For more details on the run, see the AW write-up...
Take-out: From Summersville, WV, head South on US-19. You will pass WV-129 (which goes to the Upper Gauley put-in), look for the first right which comes after 3.6 miles and turn onto Mt Lookout Rd. We stayed left at a fork early on to stay on the road for a total of 2.2 miles. At the end of the road there is a muddy turnout on the left, just across from the last house’s drive way. This is where the trail comes up. From the river, after Double Undercut you will go through one rapid, around an island, and then one more small rapid before you will see a house size rock with a small rock balanced on top on the right shore, the trail starts just behind that rock. The trail climbs in 3 segments. The first is up a nice enough trail. You will then head left and climb a washout section. This then hits the old road where the gradient levels off and you head right, up to your car. It takes ~30 minutes to do the hike. It is steep.

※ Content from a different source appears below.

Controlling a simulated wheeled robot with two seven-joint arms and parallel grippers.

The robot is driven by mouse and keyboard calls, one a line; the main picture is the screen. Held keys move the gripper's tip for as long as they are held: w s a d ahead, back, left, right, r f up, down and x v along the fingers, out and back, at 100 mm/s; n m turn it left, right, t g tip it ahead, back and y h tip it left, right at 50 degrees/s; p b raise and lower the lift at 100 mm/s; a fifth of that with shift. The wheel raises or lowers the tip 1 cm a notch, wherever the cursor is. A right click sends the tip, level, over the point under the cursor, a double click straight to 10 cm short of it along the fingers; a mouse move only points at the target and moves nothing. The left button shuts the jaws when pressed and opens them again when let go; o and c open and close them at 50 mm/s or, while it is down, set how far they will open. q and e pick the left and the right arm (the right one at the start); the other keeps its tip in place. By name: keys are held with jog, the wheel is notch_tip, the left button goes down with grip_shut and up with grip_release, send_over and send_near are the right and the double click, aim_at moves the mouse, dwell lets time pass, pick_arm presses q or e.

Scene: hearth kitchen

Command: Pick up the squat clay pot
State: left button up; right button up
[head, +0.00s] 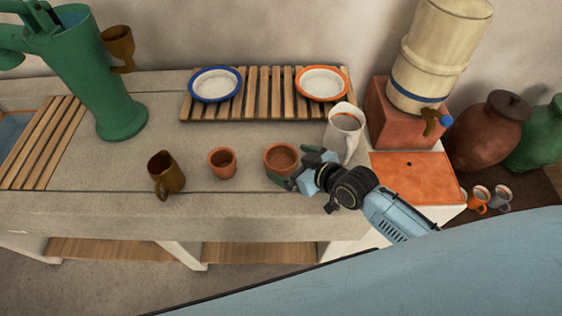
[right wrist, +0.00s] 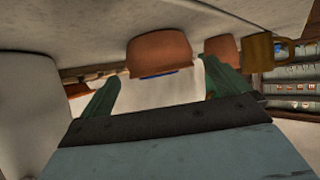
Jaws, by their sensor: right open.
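The squat clay pot (head: 281,157) is a wide, low reddish-brown pot standing upright near the counter's front edge in the head view. My right gripper (head: 296,170) is at its lower right side, and its fingers cover part of the pot. In the right wrist view the pot (right wrist: 158,52) appears ahead of the open green fingers (right wrist: 160,92), roughly between them. I cannot tell whether a finger touches it. My left gripper is not in view.
A smaller clay cup (head: 222,162) and a brown mug (head: 166,174) stand to the left. A white pitcher (head: 343,133) stands close behind my right gripper. A slatted rack (head: 262,95) with a blue-rimmed plate (head: 215,84) and an orange-rimmed plate (head: 322,83) lies behind.

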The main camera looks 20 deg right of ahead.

Takeout Option 2: If you have time to set a longer shuttle, taking out at the take-out of the Upper Gauley is great fun, dropping you into the river just above Lost Paddle. From Fayyetville, head North on US-19 to WV-129 and turn left. Continue for 7 miles, a mile before you get to highway 39, turn left on Panther Mountain Rd (has a sign marked for river access). Follow this down. At one point there is a big fork, stay right (left takes you back out to Highway 129). When you get to the obvious meadow, look for the dirt rd to the left which leads quickly to the private boater parking (in the meadow) or if it is off-season continue straight and just after the hairpoint turn to the left, look for the left turn on a dirt road which will lead you in a mile down to the river level access.
Put-in: From the hiking take-out, head back out to US-19. Turn right and go 1.1 miles. Look for a turn-out on the right just before the bridge. Park just outside the no parking signs. You are on the side of the highway here. But this is put-in. The trail drops under the bridge to the river.